Stated goal »
All of the material should be reproduced exactly, with pictures left out.

Collected material »
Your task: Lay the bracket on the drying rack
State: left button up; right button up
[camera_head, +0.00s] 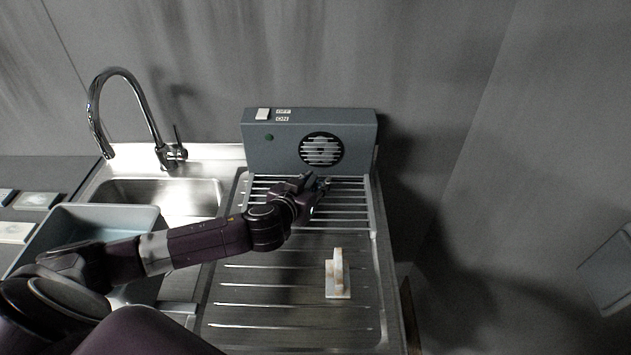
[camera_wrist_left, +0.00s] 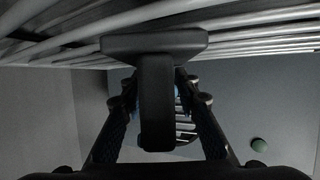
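A dark T-shaped bracket (camera_wrist_left: 155,100) shows in the left wrist view, its flat plate close against the bars of the drying rack (camera_wrist_left: 255,30). My left gripper (camera_wrist_left: 156,85) has a finger on each side of the bracket's stem and looks shut on it. In the head view the left gripper (camera_head: 318,186) is low over the drying rack (camera_head: 350,212), in front of the fan unit; the bracket is hard to make out there. A similar white and tan bracket (camera_head: 339,288) stands on the ribbed drainboard (camera_head: 290,328), apart from the gripper. My right gripper is not in view.
The grey fan unit (camera_head: 360,130) with a switch stands right behind the rack. A sink (camera_head: 185,195) with a tall faucet (camera_head: 150,110) and a grey bin (camera_head: 140,218) are at the left. The drainboard around the white bracket is mostly clear.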

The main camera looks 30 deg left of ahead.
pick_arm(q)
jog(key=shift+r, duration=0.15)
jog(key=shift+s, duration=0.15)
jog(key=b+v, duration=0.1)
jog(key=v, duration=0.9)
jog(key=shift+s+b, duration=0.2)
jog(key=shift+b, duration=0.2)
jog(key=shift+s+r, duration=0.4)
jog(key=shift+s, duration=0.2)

The completed task »
Your task: Lay the bracket on the drying rack
State: left button up; right button up
[camera_head, +0.00s] 
[camera_wrist_left, +0.00s] 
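A dark T-shaped bracket (camera_wrist_left: 155,100) shows in the left wrist view, its flat plate close against the bars of the drying rack (camera_wrist_left: 255,30). My left gripper (camera_wrist_left: 156,85) has a finger on each side of the bracket's stem and looks shut on it. In the head view the left gripper (camera_head: 318,186) is low over the drying rack (camera_head: 350,212), in front of the fan unit; the bracket is hard to make out there. A similar white and tan bracket (camera_head: 339,288) stands on the ribbed drainboard (camera_head: 290,328), apart from the gripper. My right gripper is not in view.
The grey fan unit (camera_head: 360,130) with a switch stands right behind the rack. A sink (camera_head: 185,195) with a tall faucet (camera_head: 150,110) and a grey bin (camera_head: 140,218) are at the left. The drainboard around the white bracket is mostly clear.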

The main camera looks 30 deg left of ahead.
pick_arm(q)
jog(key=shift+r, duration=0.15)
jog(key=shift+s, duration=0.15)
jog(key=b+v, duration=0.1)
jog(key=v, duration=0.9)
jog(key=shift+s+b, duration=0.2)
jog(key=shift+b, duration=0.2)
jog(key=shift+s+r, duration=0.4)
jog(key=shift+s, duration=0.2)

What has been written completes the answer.